WD 0032–317 was initially flagged as a binary system of two white dwarfs, but when Hallakoun and her team revisited the data, they saw signs that were more telling of a brown dwarf companion.

Ultra-hot Jupiters — like KELT-20 b, shown in this illustration — are difficult to study because their large, hot host stars drown out the signal from the much smaller planets. Credit: NASA, ESA, Leah Hustak (STScI)

Brown dwarfs are neither planets nor stars, but in-between objects: at least 13 times more massive than Jupiter, but not massive enough to generate the heat and pressure required to fuse hydrogen into helium. For this reason, they are sometimes called failed stars. The brown dwarf may also be one of the largest yet found, weighing in at 75 to 88 times the mass of Jupiter.

In follow-up observations, researchers saw an emission coming from the side always facing the white dwarf. It was originally missed two decades ago because the original observations were taken when the companion’s nightside faced the telescope. In the new data, the brown dwarf’s dayside faced the telescope. “We could see an emission line coming from the irradiated side of the companion,” Hallakoun says. “I was puzzled. My first thought was to think that I had done something wrong during the reduction process of the data.”

An analogue for hot Jupiters

Astronomers would love to observe how planetary atmospheres of hot Jupiters respond to a star’s intense radiation, and watch a planet being so seared by its host star that its molecules begin coming apart. But such ultra-hot Jupiters are hard to observe and detect. Astronomers know of only one such example: KELT-9b, which is so hot it sheds material behind it, mimicking a comet’s tail.

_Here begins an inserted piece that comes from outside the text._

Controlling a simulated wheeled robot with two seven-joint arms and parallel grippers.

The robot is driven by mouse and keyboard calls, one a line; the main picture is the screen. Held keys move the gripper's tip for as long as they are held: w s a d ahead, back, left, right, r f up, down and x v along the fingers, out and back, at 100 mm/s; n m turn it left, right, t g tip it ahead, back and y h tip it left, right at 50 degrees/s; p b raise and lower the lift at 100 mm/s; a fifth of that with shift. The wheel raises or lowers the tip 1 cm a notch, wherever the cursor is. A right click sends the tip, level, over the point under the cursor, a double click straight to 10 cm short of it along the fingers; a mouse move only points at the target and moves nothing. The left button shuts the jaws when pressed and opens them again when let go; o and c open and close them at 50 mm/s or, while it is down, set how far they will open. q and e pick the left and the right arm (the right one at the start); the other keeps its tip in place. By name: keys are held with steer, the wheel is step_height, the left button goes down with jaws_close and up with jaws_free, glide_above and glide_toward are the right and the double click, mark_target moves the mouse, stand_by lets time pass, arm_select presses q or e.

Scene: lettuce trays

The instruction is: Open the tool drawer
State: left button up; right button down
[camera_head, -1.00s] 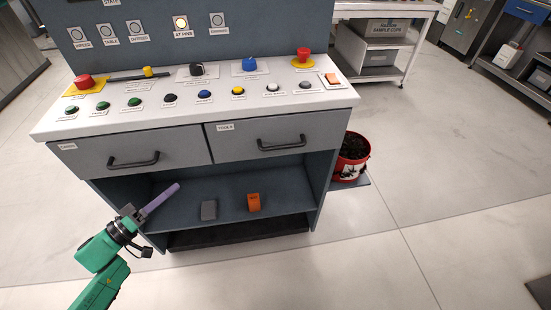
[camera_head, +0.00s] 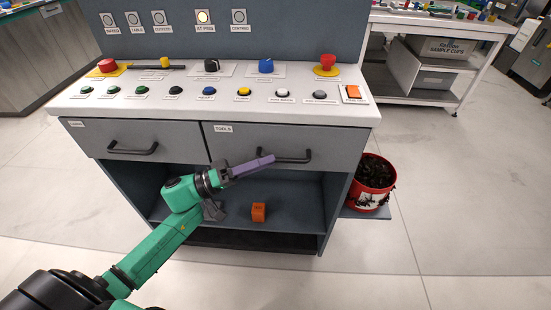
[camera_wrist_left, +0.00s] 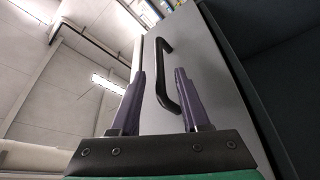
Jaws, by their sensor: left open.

The ultra-hot Jupiter KELT-9b sports a comet-like tail as it orbits its massive host star. Credit: NASA/JPL-Caltech

The difficulty of finding ultra-hot Jupiters is in part due to the glare of their large nearby host stars. Complicating matters further is that such stars rotate rapidly and are prone to stellar storms. Astronomers often measure the mass of an exoplanet by measuring the redshift and blueshift of the host star’s spectral lines as the star wobbles due to the exoplanet’s gravitational pull. But when a large star is spinning rapidly and erupting in flares, the rapid movement of the star’s material makes it harder for astronomers to discern the star’s wobble.

For these reasons, astronomers are interested in using brown dwarfs that closely orbit white dwarfs as analogues for ultra-hot Jupiters. The relative sizes of these objects makes the brown dwarf easier to observe: a brown dwarf has roughly the same diameter as a hot Jupiter, but white dwarfs are much smaller than most stars — about the size of Earth. Yet, they can still give off enough residual heat to scorch nearby companions: In the case of WD 0032–317, the amount of extreme ultraviolet radiation that the brown dwarf receives from its white dwarf is 5,600 times higher than that of KELT-9b.

Stellar evolution

Aside from being a model for ultra-hot Jupiters, the WD 0032–317 system also gives scientists a look into the evolution of stars.

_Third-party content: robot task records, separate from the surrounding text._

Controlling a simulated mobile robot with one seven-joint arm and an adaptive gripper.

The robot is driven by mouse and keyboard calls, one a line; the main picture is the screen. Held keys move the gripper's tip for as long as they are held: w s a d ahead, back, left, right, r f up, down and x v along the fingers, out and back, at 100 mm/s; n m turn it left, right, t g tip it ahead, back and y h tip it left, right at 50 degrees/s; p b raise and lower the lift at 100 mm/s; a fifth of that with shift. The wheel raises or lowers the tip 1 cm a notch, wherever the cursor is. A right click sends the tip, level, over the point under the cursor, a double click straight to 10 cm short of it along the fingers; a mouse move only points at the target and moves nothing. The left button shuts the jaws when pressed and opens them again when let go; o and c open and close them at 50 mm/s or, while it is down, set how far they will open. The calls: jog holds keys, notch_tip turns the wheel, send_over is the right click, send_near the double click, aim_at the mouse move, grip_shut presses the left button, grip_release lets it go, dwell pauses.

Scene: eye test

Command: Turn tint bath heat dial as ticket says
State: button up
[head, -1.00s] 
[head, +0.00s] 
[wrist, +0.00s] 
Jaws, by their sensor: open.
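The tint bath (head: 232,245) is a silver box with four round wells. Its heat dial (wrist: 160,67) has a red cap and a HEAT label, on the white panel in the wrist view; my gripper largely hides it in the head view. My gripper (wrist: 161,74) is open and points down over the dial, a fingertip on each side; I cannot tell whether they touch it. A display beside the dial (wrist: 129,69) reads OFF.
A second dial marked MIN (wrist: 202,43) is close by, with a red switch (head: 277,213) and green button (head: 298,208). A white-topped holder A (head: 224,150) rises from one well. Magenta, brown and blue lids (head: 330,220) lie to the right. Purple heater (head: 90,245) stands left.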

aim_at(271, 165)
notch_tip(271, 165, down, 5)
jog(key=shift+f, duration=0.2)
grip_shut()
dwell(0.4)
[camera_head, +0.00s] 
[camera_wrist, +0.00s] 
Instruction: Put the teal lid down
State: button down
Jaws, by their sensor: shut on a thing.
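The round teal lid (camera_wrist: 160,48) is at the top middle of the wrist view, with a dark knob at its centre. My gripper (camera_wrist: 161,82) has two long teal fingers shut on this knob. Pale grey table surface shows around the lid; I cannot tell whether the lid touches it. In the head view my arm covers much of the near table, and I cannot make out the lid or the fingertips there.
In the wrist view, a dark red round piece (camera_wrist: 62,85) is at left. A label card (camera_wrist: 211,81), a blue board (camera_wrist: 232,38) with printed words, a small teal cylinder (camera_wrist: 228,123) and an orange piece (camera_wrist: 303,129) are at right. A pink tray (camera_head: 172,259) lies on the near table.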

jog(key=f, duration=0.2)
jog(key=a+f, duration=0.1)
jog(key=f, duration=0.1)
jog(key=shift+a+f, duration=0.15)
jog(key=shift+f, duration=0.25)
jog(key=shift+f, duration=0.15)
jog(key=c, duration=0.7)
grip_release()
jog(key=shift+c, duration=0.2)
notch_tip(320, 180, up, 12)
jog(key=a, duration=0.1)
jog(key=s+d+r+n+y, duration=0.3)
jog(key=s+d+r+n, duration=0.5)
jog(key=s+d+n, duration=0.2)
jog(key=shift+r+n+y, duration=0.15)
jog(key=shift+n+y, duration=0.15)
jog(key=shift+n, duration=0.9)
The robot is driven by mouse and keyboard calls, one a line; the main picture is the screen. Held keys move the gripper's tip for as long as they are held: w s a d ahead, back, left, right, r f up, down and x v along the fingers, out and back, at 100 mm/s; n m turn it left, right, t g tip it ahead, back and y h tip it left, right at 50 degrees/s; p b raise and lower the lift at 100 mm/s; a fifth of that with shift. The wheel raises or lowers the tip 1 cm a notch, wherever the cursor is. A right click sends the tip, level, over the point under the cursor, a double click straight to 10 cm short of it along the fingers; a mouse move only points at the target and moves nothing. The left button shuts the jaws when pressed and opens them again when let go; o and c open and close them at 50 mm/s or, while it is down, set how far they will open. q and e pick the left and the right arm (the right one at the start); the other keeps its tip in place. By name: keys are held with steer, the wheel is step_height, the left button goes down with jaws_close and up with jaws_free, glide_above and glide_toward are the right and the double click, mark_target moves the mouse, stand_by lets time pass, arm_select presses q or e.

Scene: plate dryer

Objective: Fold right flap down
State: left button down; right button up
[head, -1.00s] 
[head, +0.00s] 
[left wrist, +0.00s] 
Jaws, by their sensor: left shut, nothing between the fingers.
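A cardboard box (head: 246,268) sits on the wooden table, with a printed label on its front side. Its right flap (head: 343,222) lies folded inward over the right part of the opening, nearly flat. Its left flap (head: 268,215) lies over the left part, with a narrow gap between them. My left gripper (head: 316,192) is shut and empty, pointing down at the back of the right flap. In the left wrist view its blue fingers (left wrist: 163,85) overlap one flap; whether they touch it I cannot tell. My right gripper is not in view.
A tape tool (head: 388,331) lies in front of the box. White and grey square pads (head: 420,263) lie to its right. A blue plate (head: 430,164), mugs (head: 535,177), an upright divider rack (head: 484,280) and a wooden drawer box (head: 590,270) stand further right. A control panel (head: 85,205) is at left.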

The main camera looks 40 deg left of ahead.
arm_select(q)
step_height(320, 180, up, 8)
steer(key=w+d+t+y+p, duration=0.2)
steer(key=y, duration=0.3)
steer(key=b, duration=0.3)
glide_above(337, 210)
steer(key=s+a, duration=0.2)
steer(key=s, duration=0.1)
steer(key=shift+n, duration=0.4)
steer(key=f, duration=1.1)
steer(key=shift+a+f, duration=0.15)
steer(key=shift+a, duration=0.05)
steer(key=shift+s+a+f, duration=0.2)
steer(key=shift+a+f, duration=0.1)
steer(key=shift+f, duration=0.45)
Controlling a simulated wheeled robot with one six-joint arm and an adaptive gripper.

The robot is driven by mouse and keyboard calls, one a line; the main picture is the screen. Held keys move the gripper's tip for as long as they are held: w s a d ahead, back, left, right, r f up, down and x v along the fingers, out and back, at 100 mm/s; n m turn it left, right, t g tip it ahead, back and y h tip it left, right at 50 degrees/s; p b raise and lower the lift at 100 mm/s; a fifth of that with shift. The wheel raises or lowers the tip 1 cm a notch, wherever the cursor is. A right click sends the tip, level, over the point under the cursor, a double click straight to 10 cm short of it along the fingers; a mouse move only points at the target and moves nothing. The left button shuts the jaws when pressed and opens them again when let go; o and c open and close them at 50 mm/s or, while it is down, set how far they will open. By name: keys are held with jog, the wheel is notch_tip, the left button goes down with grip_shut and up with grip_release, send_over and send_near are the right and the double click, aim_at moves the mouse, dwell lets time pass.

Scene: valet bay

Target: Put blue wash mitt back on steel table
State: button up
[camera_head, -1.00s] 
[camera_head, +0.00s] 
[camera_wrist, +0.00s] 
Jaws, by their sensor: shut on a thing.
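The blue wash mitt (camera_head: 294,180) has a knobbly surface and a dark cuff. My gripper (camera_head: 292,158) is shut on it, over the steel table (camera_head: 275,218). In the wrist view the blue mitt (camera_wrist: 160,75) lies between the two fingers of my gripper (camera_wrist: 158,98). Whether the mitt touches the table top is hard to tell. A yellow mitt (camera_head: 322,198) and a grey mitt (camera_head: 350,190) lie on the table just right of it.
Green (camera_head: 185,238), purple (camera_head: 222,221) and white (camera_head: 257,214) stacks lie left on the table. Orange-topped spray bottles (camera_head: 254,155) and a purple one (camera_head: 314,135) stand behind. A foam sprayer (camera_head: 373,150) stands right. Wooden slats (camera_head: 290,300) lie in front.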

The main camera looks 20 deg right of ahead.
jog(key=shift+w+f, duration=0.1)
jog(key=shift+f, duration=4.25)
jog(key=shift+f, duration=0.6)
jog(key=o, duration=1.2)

Based on models of stellar evolution, the brown dwarf appears to be at least a few billion years old. But the white dwarf is still blazingly hot, indicating it’s only been about 1 million years since it became a white dwarf. What’s more, the white dwarf has a mass of around 0.4 times that of the Sun. According to theory, a white dwarf that small can’t exist on its own — it would take such a low-mass star longer than the age of the universe to reach its white dwarf phase.

Hallakoun suspects that the brown dwarf aided in getting the white dwarf into the state it is in today because they, at one point, shared a common envelope. The common-envelope evolution is a phase in a binary star’s life where two stars or objects orbit inside a shared envelope of gas. In this case, the common envelope developed when the primary star expanded into a red giant, engulfing the brown dwarf.

The brown dwarf may have helped the primary star shed some of its mass and become a white dwarf earlier than expected for a single star, Hallakoun says. It’s a really young, fast common-envelope system. And we also hope that this system and other such systems will help us better constrain the theoretical models we have to explain binary motions.”